↓
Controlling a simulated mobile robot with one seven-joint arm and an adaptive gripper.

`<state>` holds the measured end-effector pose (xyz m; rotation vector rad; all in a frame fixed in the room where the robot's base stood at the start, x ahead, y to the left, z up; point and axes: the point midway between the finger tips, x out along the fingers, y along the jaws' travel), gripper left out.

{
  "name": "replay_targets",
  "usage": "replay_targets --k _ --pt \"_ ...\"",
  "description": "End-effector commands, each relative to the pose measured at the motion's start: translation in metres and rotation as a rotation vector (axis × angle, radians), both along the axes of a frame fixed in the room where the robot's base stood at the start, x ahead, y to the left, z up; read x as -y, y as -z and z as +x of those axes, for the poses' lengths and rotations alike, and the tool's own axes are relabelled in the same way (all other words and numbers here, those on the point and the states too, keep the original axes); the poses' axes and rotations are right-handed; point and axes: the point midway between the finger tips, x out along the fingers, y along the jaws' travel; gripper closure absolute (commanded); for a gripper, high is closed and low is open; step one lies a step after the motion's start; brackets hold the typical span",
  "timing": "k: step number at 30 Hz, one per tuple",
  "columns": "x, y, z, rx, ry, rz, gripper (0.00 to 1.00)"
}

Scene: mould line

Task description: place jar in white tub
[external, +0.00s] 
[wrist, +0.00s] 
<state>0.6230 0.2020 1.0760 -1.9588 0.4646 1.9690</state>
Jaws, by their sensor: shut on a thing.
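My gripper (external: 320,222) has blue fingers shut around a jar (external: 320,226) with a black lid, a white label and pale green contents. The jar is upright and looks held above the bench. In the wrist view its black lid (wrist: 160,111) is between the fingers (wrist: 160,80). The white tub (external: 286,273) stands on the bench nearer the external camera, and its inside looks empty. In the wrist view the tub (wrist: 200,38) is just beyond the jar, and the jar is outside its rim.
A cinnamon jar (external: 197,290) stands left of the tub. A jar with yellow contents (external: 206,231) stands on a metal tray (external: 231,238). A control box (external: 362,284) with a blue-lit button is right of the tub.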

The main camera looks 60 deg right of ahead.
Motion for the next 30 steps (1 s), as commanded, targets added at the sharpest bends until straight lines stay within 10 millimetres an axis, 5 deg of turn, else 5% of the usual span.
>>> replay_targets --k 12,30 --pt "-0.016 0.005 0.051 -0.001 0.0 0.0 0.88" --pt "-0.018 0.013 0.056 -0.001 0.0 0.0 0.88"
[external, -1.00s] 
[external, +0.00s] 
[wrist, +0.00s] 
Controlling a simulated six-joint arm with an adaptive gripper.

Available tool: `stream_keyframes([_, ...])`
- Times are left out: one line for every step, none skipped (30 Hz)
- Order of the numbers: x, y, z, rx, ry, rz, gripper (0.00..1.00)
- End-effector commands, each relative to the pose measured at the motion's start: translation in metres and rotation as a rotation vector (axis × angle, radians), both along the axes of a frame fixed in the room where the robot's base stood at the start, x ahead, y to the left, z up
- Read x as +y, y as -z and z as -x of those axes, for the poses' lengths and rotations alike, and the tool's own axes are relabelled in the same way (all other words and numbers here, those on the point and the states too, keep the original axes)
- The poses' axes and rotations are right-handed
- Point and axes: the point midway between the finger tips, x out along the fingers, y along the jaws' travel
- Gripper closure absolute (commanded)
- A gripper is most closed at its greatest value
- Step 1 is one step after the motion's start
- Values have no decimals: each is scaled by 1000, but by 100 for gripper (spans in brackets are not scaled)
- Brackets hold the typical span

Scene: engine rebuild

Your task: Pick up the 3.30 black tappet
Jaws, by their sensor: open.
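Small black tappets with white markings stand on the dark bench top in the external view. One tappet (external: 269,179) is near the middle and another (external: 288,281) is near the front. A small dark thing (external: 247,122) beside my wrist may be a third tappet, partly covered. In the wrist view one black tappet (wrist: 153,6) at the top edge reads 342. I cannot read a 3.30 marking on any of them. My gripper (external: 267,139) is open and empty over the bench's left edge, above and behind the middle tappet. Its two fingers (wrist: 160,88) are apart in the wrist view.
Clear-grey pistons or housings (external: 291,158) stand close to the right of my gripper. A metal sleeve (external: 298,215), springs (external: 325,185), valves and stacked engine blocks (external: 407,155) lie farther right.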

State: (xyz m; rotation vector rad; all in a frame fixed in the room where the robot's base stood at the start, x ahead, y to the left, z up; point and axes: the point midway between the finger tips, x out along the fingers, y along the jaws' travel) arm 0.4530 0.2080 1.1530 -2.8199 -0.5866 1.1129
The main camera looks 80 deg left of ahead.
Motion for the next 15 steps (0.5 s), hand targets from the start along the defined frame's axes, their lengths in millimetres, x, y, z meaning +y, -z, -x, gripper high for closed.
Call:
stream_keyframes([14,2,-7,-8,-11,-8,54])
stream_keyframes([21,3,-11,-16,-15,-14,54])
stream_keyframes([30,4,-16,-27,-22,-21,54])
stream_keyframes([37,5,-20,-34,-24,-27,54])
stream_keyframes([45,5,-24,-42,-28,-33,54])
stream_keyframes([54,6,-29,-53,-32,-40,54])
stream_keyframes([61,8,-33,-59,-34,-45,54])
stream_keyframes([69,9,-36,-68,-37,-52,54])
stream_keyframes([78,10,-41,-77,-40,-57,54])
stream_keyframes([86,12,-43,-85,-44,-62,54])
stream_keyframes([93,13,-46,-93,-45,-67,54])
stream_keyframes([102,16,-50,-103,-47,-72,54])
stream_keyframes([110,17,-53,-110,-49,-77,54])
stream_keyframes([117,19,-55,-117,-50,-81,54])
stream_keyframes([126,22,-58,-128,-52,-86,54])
↑
STATED GOAL
Reproduce each line of the material above precisely.

OUTPUT
Controlling a simulated mobile robot with one seven-joint arm and an adaptive gripper.

`<state>` holds the measured end-effector pose (xyz m; rotation vector rad; all in a frame fixed in the room where the robot's base stood at the start, x ahead, y to the left, z up; point and axes: the point midway between the finger tips, x out along the fingers, y along the jaws' travel), gripper left out.

{
  "name": "replay_targets",
  "usage": "replay_targets --k _ --pt \"_ ...\"",
  "description": "End-effector commands, each relative to the pose measured at the motion's start: translation in metres and rotation as a rotation vector (axis × angle, radians), both along the axes of a frame fixed in the room where the robot's base stood at the start, x ahead, y to the left, z up; read x as -y, y as -z and z as +x of those axes, for the poses' lengths and rotations alike, and the tool's own axes are relabelled in the same way (all other words and numbers here, those on the point and the states too, keep the original axes); the poses' axes and rotations are right-handed; point and axes: the point midway between the finger tips, x out along the fingers, y along the jaws' travel; gripper closure absolute (commanded); for a gripper, high is closed and low is open; step one lies a step after the motion's start; brackets hold the typical span",
  "timing": "k: step number at 30 Hz, one per tuple",
  "columns": "x, y, z, rx, ry, rz, gripper (0.00 to 1.00)"
}

Scene: mould line

Task description: place jar in white tub
[external, +0.00s] 
[wrist, +0.00s] 
<state>0.6230 0.2020 1.0760 -1.9588 0.4646 1.9690</state>
Jaws, by their sensor: shut on a thing.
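My gripper (external: 320,222) has blue fingers shut around a jar (external: 320,226) with a black lid, a white label and pale green contents. The jar is upright and looks held above the bench. In the wrist view its black lid (wrist: 160,111) is between the fingers (wrist: 160,80). The white tub (external: 286,273) stands on the bench nearer the external camera, and its inside looks empty. In the wrist view the tub (wrist: 200,38) is just beyond the jar, and the jar is outside its rim.
A cinnamon jar (external: 197,290) stands left of the tub. A jar with yellow contents (external: 206,231) stands on a metal tray (external: 231,238). A control box (external: 362,284) with a blue-lit button is right of the tub.

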The main camera looks 60 deg right of ahead.
Motion for the next 30 steps (1 s), as commanded, targets added at the sharpest bends until straight lines stay within 10 millimetres an axis, 5 deg of turn, else 5% of the usual span.
>>> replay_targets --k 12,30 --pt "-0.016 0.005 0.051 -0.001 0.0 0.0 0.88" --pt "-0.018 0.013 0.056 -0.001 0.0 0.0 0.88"
[external, -1.00s] 
[external, +0.00s] 
[wrist, +0.00s] 
Controlling a simulated six-joint arm with an adaptive gripper.

Available tool: `stream_keyframes([_, ...])`
- Times are left out: one line for every step, none skipped (30 Hz)
- Order of the numbers: x, y, z, rx, ry, rz, gripper (0.00..1.00)
- End-effector commands, each relative to the pose measured at the motion's start: translation in metres and rotation as a rotation vector (axis × angle, radians), both along the axes of a frame fixed in the room where the robot's base stood at the start, x ahead, y to the left, z up
- Read x as +y, y as -z and z as -x of those axes, for the poses' lengths and rotations alike, and the tool's own axes are relabelled in the same way (all other words and numbers here, those on the point and the states too, keep the original axes)
- The poses' axes and rotations are right-handed
- Point and axes: the point midway between the finger tips, x out along the fingers, y along the jaws' travel
- Gripper closure absolute (commanded)
- A gripper is most closed at its greatest value
- Step 1 is one step after the motion's start
- Values have no decimals: each is scaled by 1000, but by 100 for gripper (spans in brackets are not scaled)
- Brackets hold the typical span

Scene: engine rebuild

Your task: Pick up the 3.30 black tappet
Jaws, by their sensor: open.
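Small black tappets with white markings stand on the dark bench top in the external view. One tappet (external: 269,179) is near the middle and another (external: 288,281) is near the front. A small dark thing (external: 247,122) beside my wrist may be a third tappet, partly covered. In the wrist view one black tappet (wrist: 153,6) at the top edge reads 342. I cannot read a 3.30 marking on any of them. My gripper (external: 267,139) is open and empty over the bench's left edge, above and behind the middle tappet. Its two fingers (wrist: 160,88) are apart in the wrist view.
Clear-grey pistons or housings (external: 291,158) stand close to the right of my gripper. A metal sleeve (external: 298,215), springs (external: 325,185), valves and stacked engine blocks (external: 407,155) lie farther right.

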State: (xyz m; rotation vector rad; all in a frame fixed in the room where the robot's base stood at the start, x ahead, y to the left, z up; point and axes: the point midway between the finger tips, x out along the fingers, y along the jaws' travel) arm 0.4530 0.2080 1.1530 -2.8199 -0.5866 1.1129
The main camera looks 80 deg left of ahead.
Motion for the next 15 steps (0.5 s), hand targets from the start along the defined frame's axes, their lengths in millimetres, x, y, z meaning +y, -z, -x, gripper high for closed.
Call:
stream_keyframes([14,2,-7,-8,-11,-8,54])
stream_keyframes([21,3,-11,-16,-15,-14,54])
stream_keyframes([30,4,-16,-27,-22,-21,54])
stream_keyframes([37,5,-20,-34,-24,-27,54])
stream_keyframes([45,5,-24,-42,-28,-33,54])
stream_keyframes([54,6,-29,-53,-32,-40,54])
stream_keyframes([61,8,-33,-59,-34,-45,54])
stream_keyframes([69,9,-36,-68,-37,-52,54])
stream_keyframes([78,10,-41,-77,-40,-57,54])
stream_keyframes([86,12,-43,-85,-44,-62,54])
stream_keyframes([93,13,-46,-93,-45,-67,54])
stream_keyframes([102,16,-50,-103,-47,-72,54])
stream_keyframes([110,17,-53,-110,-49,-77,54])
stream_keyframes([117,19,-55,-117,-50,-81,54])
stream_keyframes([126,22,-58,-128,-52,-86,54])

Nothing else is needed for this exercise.